We Require Balance. Balance Requires Meat. makes some manure points too, but I prefer "This is the Deal" for two reasons. One is that the "deal" talk is essentially ethical, so the "deal" author does a better job of making an
ethical case for eating meat. The other problem is that in the "Balance" essay focuses explicitly on organic farming, whereas the "Deal" argument centers on any plant farming that uses manure at all. The "Balance" reasoning is: we must confine ourselves to organic farming; organic farming requires manure; manure comes from the animals we eat. I don't think we can really feed 7 billion people with organic-only farming, because the yields per acre are too low. So this defense of meat eating rests on an unstable foundation.
So:
"This is the Deal" gets my vote. But here's the question I'm left with. What percentage of plant farming involves animal products as fertilizer?

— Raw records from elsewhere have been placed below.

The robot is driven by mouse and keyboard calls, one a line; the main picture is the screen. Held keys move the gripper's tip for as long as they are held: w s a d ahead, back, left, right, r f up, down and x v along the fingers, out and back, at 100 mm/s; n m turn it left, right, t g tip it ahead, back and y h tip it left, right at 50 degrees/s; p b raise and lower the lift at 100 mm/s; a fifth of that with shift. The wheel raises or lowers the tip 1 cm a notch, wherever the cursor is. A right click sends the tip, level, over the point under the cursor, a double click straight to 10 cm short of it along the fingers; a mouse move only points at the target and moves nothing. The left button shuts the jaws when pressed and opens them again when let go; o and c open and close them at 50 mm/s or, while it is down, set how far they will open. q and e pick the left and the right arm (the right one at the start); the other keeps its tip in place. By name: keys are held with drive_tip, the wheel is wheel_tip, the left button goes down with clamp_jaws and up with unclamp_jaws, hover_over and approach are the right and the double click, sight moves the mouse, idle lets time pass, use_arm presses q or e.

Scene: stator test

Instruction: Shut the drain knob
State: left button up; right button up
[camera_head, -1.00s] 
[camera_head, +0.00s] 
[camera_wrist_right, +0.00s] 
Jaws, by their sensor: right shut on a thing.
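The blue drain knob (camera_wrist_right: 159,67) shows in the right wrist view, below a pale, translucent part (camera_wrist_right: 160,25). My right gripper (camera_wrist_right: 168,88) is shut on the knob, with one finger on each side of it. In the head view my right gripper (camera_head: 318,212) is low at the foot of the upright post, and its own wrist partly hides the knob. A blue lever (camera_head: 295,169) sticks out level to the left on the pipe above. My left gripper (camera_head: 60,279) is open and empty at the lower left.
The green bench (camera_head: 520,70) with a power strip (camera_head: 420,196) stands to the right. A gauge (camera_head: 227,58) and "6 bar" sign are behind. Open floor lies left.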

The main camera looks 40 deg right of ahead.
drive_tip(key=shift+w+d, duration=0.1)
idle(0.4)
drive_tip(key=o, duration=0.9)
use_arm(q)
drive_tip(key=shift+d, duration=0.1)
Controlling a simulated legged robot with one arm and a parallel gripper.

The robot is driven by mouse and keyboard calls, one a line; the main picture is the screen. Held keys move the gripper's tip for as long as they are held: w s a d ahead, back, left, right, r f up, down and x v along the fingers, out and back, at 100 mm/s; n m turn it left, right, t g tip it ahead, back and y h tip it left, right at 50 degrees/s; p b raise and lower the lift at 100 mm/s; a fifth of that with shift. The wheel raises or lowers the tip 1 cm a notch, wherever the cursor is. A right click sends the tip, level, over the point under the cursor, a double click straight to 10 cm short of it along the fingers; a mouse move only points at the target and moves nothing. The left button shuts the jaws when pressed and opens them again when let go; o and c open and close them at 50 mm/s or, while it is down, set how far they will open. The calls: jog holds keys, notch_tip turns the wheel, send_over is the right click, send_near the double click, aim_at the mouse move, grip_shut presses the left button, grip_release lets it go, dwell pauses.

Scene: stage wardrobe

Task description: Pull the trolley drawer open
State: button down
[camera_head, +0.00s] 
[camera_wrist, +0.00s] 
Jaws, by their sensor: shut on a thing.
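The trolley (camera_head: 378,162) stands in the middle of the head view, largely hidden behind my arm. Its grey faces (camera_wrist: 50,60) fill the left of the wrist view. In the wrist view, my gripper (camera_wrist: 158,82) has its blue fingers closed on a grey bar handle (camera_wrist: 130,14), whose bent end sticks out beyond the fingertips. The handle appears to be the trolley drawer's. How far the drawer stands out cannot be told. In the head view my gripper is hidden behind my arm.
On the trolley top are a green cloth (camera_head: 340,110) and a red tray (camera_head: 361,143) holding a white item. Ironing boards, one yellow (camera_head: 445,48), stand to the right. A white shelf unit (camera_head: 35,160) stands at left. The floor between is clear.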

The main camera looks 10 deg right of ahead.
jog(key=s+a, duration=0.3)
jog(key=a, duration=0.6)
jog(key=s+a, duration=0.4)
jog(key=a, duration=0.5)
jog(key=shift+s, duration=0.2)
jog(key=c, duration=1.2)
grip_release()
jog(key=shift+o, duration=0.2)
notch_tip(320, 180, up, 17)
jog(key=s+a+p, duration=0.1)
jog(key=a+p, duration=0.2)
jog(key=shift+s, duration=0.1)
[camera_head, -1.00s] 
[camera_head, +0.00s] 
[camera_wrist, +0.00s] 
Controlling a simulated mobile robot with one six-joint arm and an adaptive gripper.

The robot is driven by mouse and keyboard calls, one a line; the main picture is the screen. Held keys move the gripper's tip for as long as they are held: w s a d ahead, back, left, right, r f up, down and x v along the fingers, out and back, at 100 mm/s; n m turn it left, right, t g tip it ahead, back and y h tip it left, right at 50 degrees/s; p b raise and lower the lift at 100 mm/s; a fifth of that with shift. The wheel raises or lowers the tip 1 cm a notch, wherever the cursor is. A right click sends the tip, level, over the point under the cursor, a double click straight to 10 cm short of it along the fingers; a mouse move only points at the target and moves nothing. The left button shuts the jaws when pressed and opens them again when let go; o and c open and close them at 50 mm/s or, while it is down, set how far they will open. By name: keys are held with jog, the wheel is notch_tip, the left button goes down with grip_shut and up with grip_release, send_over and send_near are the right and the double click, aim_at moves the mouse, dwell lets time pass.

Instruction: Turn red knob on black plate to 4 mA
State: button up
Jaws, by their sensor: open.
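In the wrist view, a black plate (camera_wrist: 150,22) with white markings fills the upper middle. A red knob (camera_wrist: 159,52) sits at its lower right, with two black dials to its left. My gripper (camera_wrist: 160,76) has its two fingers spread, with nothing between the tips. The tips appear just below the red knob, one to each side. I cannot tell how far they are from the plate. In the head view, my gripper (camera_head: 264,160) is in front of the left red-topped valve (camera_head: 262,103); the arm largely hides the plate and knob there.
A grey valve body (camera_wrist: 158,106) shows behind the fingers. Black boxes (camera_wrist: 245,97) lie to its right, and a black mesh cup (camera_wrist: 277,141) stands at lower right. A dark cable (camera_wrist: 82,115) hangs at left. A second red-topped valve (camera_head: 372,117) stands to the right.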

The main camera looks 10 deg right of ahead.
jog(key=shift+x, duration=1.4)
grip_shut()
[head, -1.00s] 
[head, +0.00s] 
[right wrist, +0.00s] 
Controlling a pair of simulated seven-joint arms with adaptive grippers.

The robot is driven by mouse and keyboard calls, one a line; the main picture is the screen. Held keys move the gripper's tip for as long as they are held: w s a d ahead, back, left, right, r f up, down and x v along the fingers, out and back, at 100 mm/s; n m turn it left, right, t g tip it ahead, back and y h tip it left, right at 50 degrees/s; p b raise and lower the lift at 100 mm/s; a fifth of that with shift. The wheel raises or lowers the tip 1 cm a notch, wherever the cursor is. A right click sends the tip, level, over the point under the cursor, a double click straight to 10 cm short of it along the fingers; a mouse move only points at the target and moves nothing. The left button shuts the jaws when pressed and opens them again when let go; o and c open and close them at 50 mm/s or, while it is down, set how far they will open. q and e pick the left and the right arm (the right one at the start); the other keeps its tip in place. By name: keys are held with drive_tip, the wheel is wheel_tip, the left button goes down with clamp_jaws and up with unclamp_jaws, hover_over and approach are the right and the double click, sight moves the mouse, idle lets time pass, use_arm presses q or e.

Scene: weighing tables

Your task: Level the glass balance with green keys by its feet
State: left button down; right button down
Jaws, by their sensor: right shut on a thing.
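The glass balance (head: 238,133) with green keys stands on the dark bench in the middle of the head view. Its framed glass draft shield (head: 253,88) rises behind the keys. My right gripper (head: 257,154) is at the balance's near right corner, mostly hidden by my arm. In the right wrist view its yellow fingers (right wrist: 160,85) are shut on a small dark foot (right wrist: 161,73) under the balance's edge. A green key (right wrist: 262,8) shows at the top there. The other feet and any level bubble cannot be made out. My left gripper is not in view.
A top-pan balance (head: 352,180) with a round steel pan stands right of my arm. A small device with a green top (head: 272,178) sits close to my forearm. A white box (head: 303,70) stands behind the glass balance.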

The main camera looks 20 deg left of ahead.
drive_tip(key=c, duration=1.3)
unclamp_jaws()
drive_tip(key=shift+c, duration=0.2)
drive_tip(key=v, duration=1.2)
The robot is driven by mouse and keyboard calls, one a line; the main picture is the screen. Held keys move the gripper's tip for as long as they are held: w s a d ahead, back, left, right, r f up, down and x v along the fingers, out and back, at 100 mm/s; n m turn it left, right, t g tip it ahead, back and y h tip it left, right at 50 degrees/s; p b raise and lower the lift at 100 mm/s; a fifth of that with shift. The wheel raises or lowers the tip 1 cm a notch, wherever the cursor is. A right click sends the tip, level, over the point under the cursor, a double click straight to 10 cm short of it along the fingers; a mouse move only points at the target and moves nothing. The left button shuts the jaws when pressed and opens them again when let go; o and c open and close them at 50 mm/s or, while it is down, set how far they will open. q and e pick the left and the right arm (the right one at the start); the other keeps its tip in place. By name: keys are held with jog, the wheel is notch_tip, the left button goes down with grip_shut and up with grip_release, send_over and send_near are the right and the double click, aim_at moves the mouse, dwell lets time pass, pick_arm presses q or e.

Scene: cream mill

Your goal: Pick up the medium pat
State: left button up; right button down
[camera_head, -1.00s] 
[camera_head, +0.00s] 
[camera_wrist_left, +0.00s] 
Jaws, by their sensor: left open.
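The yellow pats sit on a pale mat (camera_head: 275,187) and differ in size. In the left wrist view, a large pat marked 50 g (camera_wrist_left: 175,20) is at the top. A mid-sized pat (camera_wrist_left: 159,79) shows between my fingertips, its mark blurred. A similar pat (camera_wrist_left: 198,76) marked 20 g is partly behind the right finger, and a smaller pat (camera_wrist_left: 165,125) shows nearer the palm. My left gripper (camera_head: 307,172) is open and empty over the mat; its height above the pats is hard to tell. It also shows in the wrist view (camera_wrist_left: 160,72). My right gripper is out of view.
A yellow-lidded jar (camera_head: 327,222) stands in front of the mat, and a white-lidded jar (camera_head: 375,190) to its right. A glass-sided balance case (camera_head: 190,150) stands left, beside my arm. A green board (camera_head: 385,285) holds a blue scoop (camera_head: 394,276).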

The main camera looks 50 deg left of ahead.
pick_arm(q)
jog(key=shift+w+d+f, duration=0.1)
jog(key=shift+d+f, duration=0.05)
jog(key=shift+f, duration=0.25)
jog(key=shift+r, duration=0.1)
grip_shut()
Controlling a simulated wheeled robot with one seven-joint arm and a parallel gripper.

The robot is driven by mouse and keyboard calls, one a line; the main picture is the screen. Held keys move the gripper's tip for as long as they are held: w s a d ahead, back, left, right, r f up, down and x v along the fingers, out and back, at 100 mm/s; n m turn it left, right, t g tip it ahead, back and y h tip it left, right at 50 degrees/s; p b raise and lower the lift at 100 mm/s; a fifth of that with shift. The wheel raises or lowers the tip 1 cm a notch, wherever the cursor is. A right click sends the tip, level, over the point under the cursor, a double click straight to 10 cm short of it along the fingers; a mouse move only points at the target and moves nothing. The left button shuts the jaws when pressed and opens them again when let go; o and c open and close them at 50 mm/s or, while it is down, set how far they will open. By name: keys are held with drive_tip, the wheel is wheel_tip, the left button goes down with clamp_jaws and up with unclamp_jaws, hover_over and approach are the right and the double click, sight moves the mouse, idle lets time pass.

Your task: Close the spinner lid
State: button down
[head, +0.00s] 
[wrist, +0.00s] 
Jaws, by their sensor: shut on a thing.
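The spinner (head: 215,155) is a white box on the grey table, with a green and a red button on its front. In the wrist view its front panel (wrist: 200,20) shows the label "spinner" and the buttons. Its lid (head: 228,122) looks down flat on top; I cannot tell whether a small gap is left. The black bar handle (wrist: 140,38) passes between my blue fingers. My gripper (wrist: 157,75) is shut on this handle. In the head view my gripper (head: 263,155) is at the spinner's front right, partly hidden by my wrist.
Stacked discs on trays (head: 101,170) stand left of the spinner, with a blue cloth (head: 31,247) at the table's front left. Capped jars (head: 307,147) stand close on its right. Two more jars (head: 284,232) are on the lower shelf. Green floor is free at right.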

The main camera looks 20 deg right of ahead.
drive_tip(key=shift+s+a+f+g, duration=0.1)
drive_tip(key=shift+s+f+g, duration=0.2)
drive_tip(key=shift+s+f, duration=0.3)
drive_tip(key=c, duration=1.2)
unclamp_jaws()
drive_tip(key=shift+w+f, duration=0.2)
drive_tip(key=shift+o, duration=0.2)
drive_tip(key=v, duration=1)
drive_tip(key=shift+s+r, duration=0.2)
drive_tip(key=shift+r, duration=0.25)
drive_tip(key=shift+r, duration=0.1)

What would manure-free conventional agriculture be like? (Let's not add the restriction "organic" -- as I said above, I don't believe the world can go all-organic.) Could we work toward a world in which plant farmers don't depend at all on animal agriculture? Would a future like that be viable? If plant agriculture not only
does depend on animal agriculture, but
must depend on animal agriculture, then I think "This is the Deal" makes a pretty formidable argument.
So: which essay did you like best?
**
p.s. Some people
don't care for this contest, but I do. Most people who think about meat eating a great deal are against it, particularly people who write about it (as journalists or philosophers), so it's interesting to have an airing of possible defenses. It's also useful to have the winnowing of defenses done by people like Peter Singer and Michael Pollan. This raises the level of discussion, eliminating defenses that are flat-out speciesist, or wrapped up in hopelessly unimpressive ideas about human privilege. None of the final six essays say anything like "Humans are rational and self-aware; so they have rights and animals don't; so animals are on the menu. " Thank God! With long and careful thought, most people will ultimately not find that sort of thing to be a convincing or satisfying defense of meat-eating. I think the final six essays do include some of the thoughts that stand the best chance of surviving careful reflection about the ethics of meat.